All six parables are based on true life cases.
“LOVE ACTUALLY SUCKS” opens in Hong Kong cinemas on 29th March, 2012.
1. Love Actually Sucks explores… the reality of love and a “darker” side of romance. What is it about these things that struck a chord with you or attracted you to the project?
I’ve often been asked by audiences why I don’t write a happier ending to my films, and my answer is always: “I would if I’ve ever seen one”.
My parents set a perfectly bad example to relationship when both my brother and I were still small. I’ve then also been a typical loser in love affairs myself therefore sad (not necessarily bad) romance always resonate with me.
2. Going into the project, was there a certain “effect” or “reaction” you wanted from audiences?
People are use to the perception that everybody does everything for a purpose, but I don’t have one, and that’s why I’m so often misunderstood. I want nothing from my audiences except that they’d have something to think about walking out of the cinemas, apart from where to eat and drink.
I think I’m already in the stage of life that I know what I’m doing and care little about reactions.
3. Has that ever changed or evolved over the course of filming and post-production?
4. Love Actually Sucks is an antipode to the typical, overdone “romantic comedy” movie. By providing stark contrast to the common light-hearted love story, what did you wish to achieve?
I guess I’ll fill a gap or balance things out a bit. The odd for a real life love to be successful is way less than that shown in mainstream, commercial films, after all, so I’m like giving love a fair assessment.
5. What exactly do you think really sets this film apart from others that also discuss the concept of love?
Should a love be judged by the outcome? Must there be a moral standard in love of any kind? Should love be celebrated like life anyway, no matter how it goes? “Love actually…sucks!” is not the only film about sad romance but it’s about 6 of them, and depicts them in the most explicit way possible.
6. What responses or emotions does this movie evoke that others cannot or will not?
I can’t be sure about this but I find the graphic sex scenes and the crystal transparent thoughts of the roles have stunned many, even some liberal ones.
7. What specific message did you most want to express or “throw out there” with this film?
Love is life, life as it is.
Life is love, love as it is.
8. Society tends to just look the other way when something is taboo or “unconventional”. Did you wish to point out the big elephant(s) in the room or is that just a by product of a different goal?
I don’t have a specific goal such as this. The fact that my films happen to be taboo and cult is purely from my nature. I just can’t help it, even knowing it makes my film commercial suicide.
9. Why do you think “forbidden” love is so striking or captivating?
Men are born free. When something is banned, it’s usually a victim to serving someone else’s selfish purpose. I don’t think any love should be forbidden and the fact that so many of them are still nowadays angers me.
10. Love exists in a myriad of forms. How or why did you end up deciding to portray and examine the six relationships in the movie?

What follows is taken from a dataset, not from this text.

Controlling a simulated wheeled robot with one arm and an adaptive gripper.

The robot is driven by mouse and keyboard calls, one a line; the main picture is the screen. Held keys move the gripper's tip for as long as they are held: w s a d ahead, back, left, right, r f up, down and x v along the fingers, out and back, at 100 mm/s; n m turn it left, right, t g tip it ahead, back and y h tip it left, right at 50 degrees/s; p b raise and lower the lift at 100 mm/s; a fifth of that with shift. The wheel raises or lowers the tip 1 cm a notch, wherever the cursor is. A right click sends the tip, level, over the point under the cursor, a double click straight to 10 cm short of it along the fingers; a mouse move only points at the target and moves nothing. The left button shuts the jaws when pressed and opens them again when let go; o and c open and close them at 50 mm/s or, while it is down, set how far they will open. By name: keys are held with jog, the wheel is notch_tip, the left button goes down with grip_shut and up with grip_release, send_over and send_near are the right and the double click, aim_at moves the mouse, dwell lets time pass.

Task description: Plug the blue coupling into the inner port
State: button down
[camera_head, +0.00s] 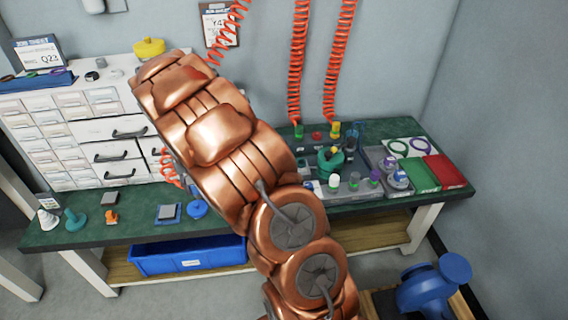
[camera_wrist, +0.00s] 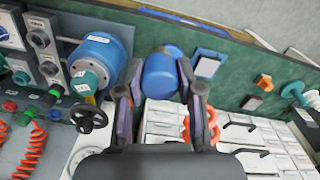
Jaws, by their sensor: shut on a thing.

They’re all from real life, first of all. The spider had hit the headlines for quite sometime while the whole city searched for him who hides in the very place familiar to himself and no one else. The dance teacher case was also of very high profile. The painter/model story happened in Taiwan when I was promoting a film there, was amazed and intrigued to see the final verdict. The lesbian couple is inspired by my lady friends who may kill me when they see it. I am most touched and sympathetic with the brother and sister case, and that story also causes me most trouble with censorship and over a year of delay in releasing.
I added the opening, banquet scene in almost the last minute, after learning it from a friend who happened to be there. It was hailed as the most ridiculous opening ever in a film festival in US. I’ve been fed up with irony in life to the extent that I begin to like them.
11. Love Actually Sucks pushes the boundaries of the definition of “love” and challenges audiences to question what “love” really is. What aspects of these six stories do exactly that?
Love is breathtaking because it’s insane in nature. I reckon people not in love or in a more subdued, carefree relationship are happier most of the time, but yet some find passion the only thing worth living for.
I think when we fall in love it’s not because we think it’s the right thing to do. It’s not a job interview or home searching. Love just dawns on us and we’re actually dragged by it, even if knowing how much is at stake. Those are the kind of love in “Love actually…sucks!”, in stark contrast to the conventional relationship built upon material considerations more than anything. I personally don’t call those loves, just transactions.
12. All six romances were (arguably) doomed from the start. What is it about the “star crossed lover” that is perfect for what you are trying to say?
I would say ill-fated romances are usually more spectacular, and that’s when art should come in to represent them. Would love always prevail? Bullshit! But should love be judged by the outcome like almost everything else? Certainly not. However doomed it has been, one in love before has lived his life fuller.
13. On a personal level, how well do you connect or relate to your characters and the situations they are in?
When I was younger and in love, the magnitude could be like that experienced by the spider trio, and I’d find all the ways like the sister who loves her brother, and endure like the lesbian policewoman. As I grow older, I can sense the kind of helpless of the painter/trainer more, as the temptation of youth always take power. Eventually I think I’d resort to the loneliness of the Queen who can only live on memory and expectation of an after life.